A senior Iranian official has dismissed US Secretary of State Mike Pompeo’s recent claims about Iran’s regional role as “fabricated,” saying the United States practices fear-mongering in order to sell more arms to the countries in the region.
“Certain US officials, influenced by the Zionist lobby, have been making utmost efforts to intoxicate the atmosphere against Iran,” Iran’s Foreign Ministry Spokesman Bahram Qassemi said on Thursday.
In a meeting with United Nations Secretary General Antonio Guterres on Wednesday, Pompeo expressed concerns over what he called Iran’s “destructive and disruptive activities” across the Middle East region.
Qassemi said US officials were making up allegations against Iran in order to sustain an appearance of crisis in West Asia and thus increase American arms sales to the region.
The Iranian official also censured remarks made by Pompeo in the CERAWeek conference — an annual US oil and gas industry forum — regarding relations between the Islamic Republic and Iraq.
Addressing the conference in Houston on Tuesday, Pompeo had said, “Iran uses its energy exports to exert undue influence all across the Middle East, most particularly today on Iraq.”
Qassemi said Pompeo was angered by the close relations between Iran and Iraq.
“The relations between Iran and Iraq have been established totally based on the will of the two countries’ leaders and nations and [have been] based on mutual respect and trust and shared interests,” he said, adding that neither of the two countries was seeking to impose its will on the other.
On Monday, Iranian President Hassan Rouhani traveled to Iraq at the head of a high-ranking delegation. The state visit featured several meetings between President Rouhani and Iraq’s top leadership, and the signing of memorandums of understanding for the expansion of bilateral ties in various fields, including the energy sector.

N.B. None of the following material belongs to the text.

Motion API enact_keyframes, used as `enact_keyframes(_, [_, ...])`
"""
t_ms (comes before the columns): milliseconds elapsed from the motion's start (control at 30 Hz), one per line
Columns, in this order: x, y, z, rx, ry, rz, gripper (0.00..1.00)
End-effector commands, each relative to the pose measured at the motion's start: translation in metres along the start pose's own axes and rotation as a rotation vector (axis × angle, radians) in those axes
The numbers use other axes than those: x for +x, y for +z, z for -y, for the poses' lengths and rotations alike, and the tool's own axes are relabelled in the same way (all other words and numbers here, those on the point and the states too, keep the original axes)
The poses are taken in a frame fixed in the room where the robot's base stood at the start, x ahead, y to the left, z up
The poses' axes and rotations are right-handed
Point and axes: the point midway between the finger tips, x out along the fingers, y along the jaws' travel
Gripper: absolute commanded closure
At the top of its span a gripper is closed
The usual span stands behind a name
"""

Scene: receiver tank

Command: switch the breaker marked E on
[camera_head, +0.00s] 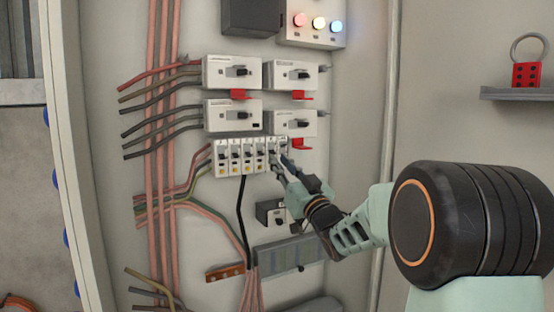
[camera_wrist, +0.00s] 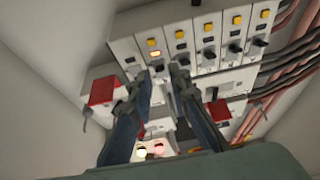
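A row of small white breakers (camera_head: 240,157) sits on the panel below two rows of larger switches. They have dark toggles and yellow squares. Their letters are too small to read, so I cannot tell which one is E. My gripper (camera_head: 284,163) is at the right end of this row and hides part of it. In the wrist view the breaker row (camera_wrist: 206,45) runs along the top. My gripper (camera_wrist: 162,75) has its fingertips apart, just below a breaker with a lit orange window (camera_wrist: 154,53). I cannot tell whether they touch its toggle.
Larger switches (camera_head: 232,72) with red tabs (camera_head: 239,94) sit above the row. Cables (camera_head: 160,100) run down the left. A grey box (camera_head: 290,253) is below. A red padlock (camera_head: 526,75) stands on a shelf (camera_head: 515,94) at right. Indicator lamps (camera_head: 319,23) are at the top.

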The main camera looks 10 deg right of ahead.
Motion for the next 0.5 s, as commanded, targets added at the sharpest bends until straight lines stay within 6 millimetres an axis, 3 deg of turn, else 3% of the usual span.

On Wednesday, President Rouhani traveled to the Iraqi city of Najaf to meet with senior religious leaders there, including most prominently with Iraq’s top Shia cleric Grand Ayatollah Ali al-Sistani. Rouhani was the first Iranian president ever to meet with Ayatollah Sistani, signifying the depth of bilateral relations between Tehran and Baghdad.
Qassemi, the Iranian Foreign Ministry spokesman, pointed to the deep-rooted relations between Iran and Iraq and said the two countries had stood by each other during “tough times.”
Earlier, US President Donald Trump had made an unannounced and very brief trip to Iraq in the dark of the night and landed at a military base where he only met US soldiers and no Iraqi officials before he left the country.